§ **WORK TO DO**
Consider the data that follows and state how many lines contain the string "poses", using the number alone.
___ EXERCISE DATA ___
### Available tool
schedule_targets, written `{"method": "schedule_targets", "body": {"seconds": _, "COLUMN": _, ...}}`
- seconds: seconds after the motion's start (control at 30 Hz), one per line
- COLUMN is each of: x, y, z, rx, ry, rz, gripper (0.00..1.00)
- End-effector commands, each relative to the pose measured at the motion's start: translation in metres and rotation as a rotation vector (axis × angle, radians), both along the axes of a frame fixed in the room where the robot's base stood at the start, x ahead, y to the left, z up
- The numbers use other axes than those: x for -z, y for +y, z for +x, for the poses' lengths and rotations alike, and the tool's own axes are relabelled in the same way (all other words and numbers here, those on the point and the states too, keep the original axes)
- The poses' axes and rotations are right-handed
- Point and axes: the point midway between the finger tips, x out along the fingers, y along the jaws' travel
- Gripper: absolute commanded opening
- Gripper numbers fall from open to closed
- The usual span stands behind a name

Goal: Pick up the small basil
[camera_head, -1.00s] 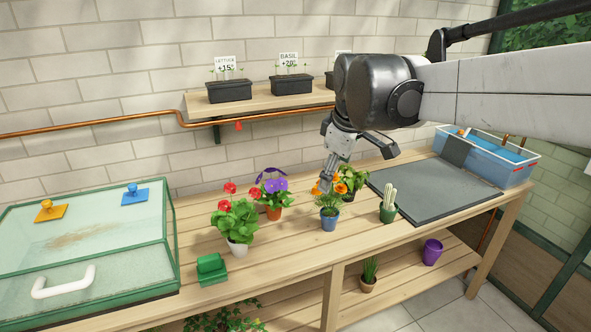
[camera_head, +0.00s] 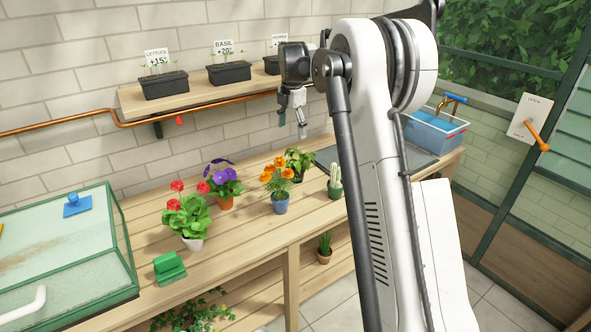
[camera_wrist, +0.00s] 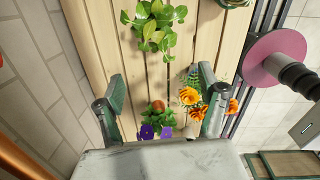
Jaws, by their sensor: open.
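The small basil (camera_head: 299,161) looks to be the leafy green plant in a dark pot on the bench, behind the orange flowers. In the wrist view the basil (camera_wrist: 155,26) is near the top middle, its pot hidden by the leaves. My gripper (camera_head: 292,122) is open and empty, fingers pointing down, well above the bench near the wall. In the wrist view my gripper (camera_wrist: 160,108) has its fingers apart, with the basil beyond the fingertips toward the top of the picture.
Orange flowers (camera_head: 278,184) in a blue pot stand just in front of the basil. Purple flowers (camera_head: 226,182) are left, a cactus (camera_head: 335,180) right. Red flowers (camera_head: 187,211) stand farther left. The shelf (camera_head: 200,97) with seed trays is behind my gripper.

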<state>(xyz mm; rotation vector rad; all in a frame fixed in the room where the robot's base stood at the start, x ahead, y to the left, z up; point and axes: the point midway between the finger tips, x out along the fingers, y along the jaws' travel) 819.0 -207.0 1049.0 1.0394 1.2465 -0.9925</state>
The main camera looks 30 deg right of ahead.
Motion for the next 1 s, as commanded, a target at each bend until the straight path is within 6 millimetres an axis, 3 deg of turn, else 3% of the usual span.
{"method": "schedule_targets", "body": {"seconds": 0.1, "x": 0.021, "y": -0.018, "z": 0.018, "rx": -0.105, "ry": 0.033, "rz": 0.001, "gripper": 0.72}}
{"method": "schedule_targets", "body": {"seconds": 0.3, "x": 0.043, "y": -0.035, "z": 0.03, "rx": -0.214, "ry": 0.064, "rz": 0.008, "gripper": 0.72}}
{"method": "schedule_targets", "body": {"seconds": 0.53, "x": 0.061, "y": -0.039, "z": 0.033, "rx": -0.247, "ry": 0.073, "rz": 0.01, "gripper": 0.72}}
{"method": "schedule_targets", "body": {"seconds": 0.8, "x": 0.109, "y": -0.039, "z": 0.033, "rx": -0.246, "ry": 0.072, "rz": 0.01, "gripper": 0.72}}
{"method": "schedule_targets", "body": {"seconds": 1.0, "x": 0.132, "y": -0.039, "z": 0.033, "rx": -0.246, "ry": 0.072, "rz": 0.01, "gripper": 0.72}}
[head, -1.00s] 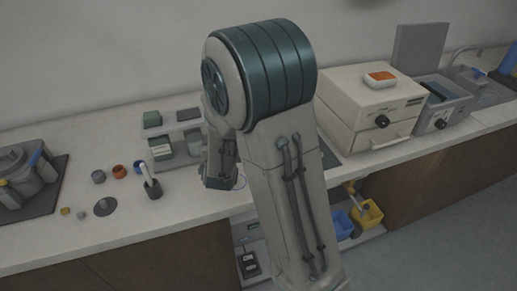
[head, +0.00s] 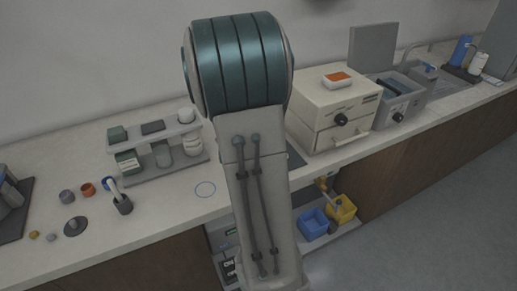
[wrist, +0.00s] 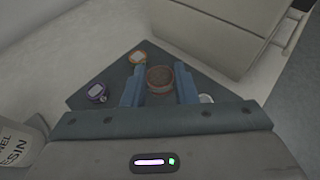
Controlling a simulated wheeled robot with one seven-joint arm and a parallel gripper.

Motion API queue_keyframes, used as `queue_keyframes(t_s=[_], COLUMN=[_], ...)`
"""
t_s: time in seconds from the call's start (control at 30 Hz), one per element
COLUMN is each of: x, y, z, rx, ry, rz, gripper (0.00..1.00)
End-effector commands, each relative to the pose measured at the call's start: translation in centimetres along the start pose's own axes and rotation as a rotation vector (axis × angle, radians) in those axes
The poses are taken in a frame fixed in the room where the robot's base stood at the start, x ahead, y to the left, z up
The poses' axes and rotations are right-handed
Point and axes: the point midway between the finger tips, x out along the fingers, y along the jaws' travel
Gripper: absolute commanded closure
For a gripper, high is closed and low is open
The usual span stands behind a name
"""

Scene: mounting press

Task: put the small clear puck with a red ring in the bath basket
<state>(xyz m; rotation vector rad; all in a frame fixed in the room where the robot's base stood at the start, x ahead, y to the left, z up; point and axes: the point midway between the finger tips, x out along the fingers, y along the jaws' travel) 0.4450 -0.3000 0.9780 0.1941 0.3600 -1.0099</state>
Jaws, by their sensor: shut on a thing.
___
§ **COMPLETE RESPONSE**
4